Indeed, this characteristic of Eric marks all he does in the sense that many of his ambitious undertakings are ultimately dedicated to bettering society in some way, often at the expense of his own personal wellbeing. The common strain among his projects is that they are all in some way imbued with an intrinsic altruism dedicated to enhancing the lives of those affected by his work. At Boston College, the phrase “men and women for others” is perhaps too often used, but Eric embodies the phrase and fully gives himself to all that he commits to.
“I don’t know where he gets the energy from. When you’re around him, he has this apparent and obvious energy that is wonderful to be around,” Capalbo said.
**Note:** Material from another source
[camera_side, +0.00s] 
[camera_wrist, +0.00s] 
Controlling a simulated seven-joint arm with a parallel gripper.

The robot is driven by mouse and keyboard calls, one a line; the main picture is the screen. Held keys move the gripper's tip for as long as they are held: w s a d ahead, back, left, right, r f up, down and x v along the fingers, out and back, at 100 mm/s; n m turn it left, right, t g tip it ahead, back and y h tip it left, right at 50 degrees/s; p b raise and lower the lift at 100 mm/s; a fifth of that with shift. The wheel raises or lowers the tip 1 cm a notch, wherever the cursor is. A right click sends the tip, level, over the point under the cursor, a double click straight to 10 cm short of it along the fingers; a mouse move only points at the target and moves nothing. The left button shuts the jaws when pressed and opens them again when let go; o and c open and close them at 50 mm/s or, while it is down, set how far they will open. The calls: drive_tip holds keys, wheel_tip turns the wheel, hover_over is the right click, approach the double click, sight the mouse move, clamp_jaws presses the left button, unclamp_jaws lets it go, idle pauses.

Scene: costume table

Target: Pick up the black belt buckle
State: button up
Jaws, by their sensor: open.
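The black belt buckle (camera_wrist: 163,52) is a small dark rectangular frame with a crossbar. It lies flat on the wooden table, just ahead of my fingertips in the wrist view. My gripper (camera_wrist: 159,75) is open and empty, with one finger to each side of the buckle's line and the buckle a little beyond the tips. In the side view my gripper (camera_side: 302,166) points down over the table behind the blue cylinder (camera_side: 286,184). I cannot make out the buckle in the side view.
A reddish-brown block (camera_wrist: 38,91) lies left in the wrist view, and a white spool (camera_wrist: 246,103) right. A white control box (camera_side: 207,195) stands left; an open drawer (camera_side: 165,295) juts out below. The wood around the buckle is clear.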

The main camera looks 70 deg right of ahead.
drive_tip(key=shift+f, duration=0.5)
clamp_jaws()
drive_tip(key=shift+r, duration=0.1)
Using the Latin phrase, “primus inter pares,” meaning the first among equals, Capalbo described Eric as one who easily emerged as a leader among leaders during his freshman stay in the Shaw House.
Asked to reflect where this impossible energy seems to stem from, Eric has an understanding and appreciation of his humble background. He commented that his parents can be primarily credited as the driving force and inspiration in his life for all that he does and achieves.
“It’s the typical immigrant story. They came to Atlanta, Ga., with very modest resources. Knowing that they were able to achieve all that they did with so relatively little always pushed me to be better. I was always expected to be great and I felt I had a responsibility to do so.”
It is perhaps this appreciation of his own past that provides him with the critical momentum to move forward and beyond BC. Deferring the outstanding opportunity to work at Deloitte Consulting. Eric will serve as an IDEX Social Media Fellow in India, assisting in school system reform.
As with Kollaboration, Eric is once again developing community.